begin LISTED RECORDS

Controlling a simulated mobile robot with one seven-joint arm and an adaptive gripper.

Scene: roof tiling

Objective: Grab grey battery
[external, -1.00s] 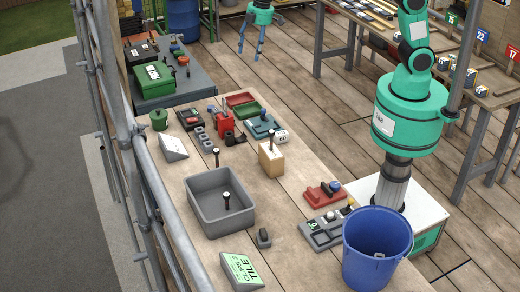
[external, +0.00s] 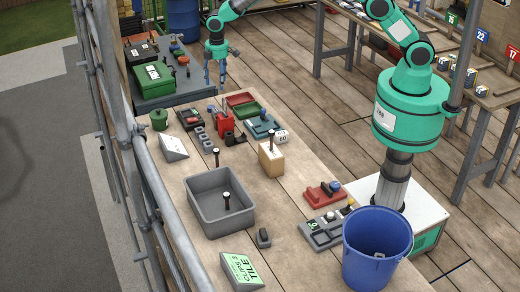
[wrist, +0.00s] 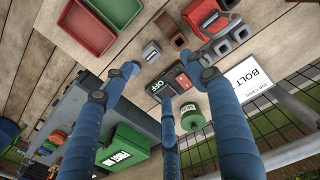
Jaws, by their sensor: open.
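My gripper (external: 216,84) has its three blue fingers spread apart and empty, over the far part of the workbench. In the wrist view the open fingers (wrist: 167,78) reach over a black switch box marked OFF (wrist: 157,88). A small grey block with a pale label (wrist: 151,52) lies near the left fingertip, between the switch box and the red tray; it may be the grey battery. A dark grey block (external: 263,238) also lies alone near the front of the bench in the external view. I cannot tell for certain which is the battery. The gripper touches neither block.
A green case (external: 153,74) stands on the side table. A grey bin (external: 205,221) and a blue bucket (external: 350,250) stand nearer.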

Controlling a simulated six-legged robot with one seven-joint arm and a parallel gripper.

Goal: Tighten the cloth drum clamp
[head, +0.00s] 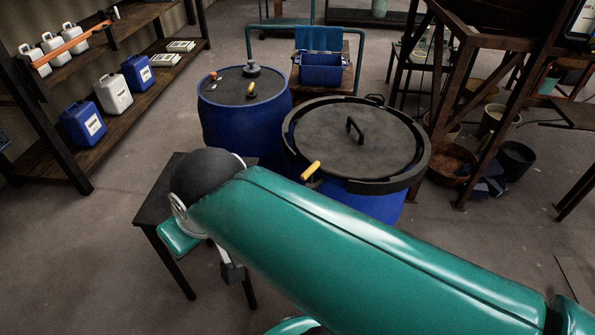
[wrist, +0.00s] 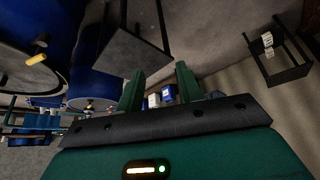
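A large blue drum (head: 372,205) stands in the middle of the head view. Its dark round lid (head: 362,140) has a bar handle, and a dark clamp ring (head: 412,178) runs around the rim. A yellow-gripped lever (head: 310,171) sticks out at the ring's near left; it also shows in the wrist view (wrist: 36,59). A second blue drum (head: 235,130) stands behind left, with a small yellow handle (head: 251,89) on top. I cannot tell which drum is the cloth one. My gripper (wrist: 160,86) is open and empty, apart from both drums.
A dark small table (head: 160,190) stands left of the drums, close to my arm. Shelves with blue and white jugs (head: 113,92) line the left. A blue crate (head: 321,70) and a brown steel frame (head: 462,110) stand behind. The floor at left is clear.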

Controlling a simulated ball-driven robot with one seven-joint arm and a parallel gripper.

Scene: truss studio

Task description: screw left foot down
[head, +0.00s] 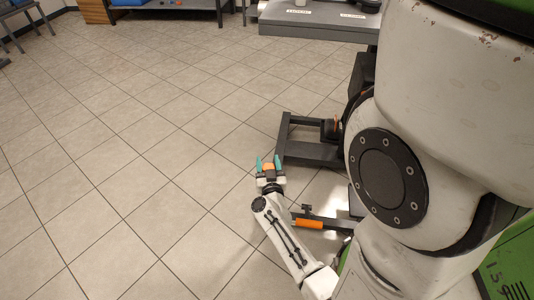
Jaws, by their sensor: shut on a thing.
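My gripper (268,163) reaches low over the floor, near the middle of the head view. Its two teal fingertips stand on either side of a small orange piece (268,167), and it is shut on this piece. The piece is beside the left end of a dark grey base frame (284,135). I cannot tell whether the piece touches the frame or the floor, or whether it is the left foot. Its lower part is hidden by my gripper.
An orange cylinder (308,223) lies along a dark bar right of my forearm. A grey-topped table (315,30) stands at the back right. A dark shelf (165,5) and a chair (22,22) are farther back. The tiled floor (120,160) on the left is clear.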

end LISTED RECORDS

- **EXERCISE GOAL**:
Would you return the data exactly as written, without the pictures?

- **COMPLETED EXERCISE**:
Controlling a simulated mobile robot with one seven-joint arm and an adaptive gripper.

Scene: roof tiling

Objective: Grab grey battery
[external, -1.00s] 
[external, +0.00s] 
[wrist, +0.00s] 
Jaws, by their sensor: open.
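My gripper (external: 216,84) has its three blue fingers spread apart and empty, over the far part of the workbench. In the wrist view the open fingers (wrist: 167,78) reach over a black switch box marked OFF (wrist: 157,88). A small grey block with a pale label (wrist: 151,52) lies near the left fingertip, between the switch box and the red tray; it may be the grey battery. A dark grey block (external: 263,238) also lies alone near the front of the bench in the external view. I cannot tell for certain which is the battery. The gripper touches neither block.
A green case (external: 153,74) stands on the side table. A grey bin (external: 205,221) and a blue bucket (external: 350,250) stand nearer.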

Controlling a simulated six-legged robot with one seven-joint arm and a parallel gripper.

Goal: Tighten the cloth drum clamp
[head, +0.00s] 
[wrist, +0.00s] 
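A large blue drum (head: 372,205) stands in the middle of the head view. Its dark round lid (head: 362,140) has a bar handle, and a dark clamp ring (head: 412,178) runs around the rim. A yellow-gripped lever (head: 310,171) sticks out at the ring's near left; it also shows in the wrist view (wrist: 36,59). A second blue drum (head: 235,130) stands behind left, with a small yellow handle (head: 251,89) on top. I cannot tell which drum is the cloth one. My gripper (wrist: 160,86) is open and empty, apart from both drums.
A dark small table (head: 160,190) stands left of the drums, close to my arm. Shelves with blue and white jugs (head: 113,92) line the left. A blue crate (head: 321,70) and a brown steel frame (head: 462,110) stand behind. The floor at left is clear.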

Controlling a simulated ball-driven robot with one seven-joint arm and a parallel gripper.

Scene: truss studio

Task description: screw left foot down
[head, +0.00s] 
Jaws, by their sensor: shut on a thing.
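My gripper (268,163) reaches low over the floor, near the middle of the head view. Its two teal fingertips stand on either side of a small orange piece (268,167), and it is shut on this piece. The piece is beside the left end of a dark grey base frame (284,135). I cannot tell whether the piece touches the frame or the floor, or whether it is the left foot. Its lower part is hidden by my gripper.
An orange cylinder (308,223) lies along a dark bar right of my forearm. A grey-topped table (315,30) stands at the back right. A dark shelf (165,5) and a chair (22,22) are farther back. The tiled floor (120,160) on the left is clear.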

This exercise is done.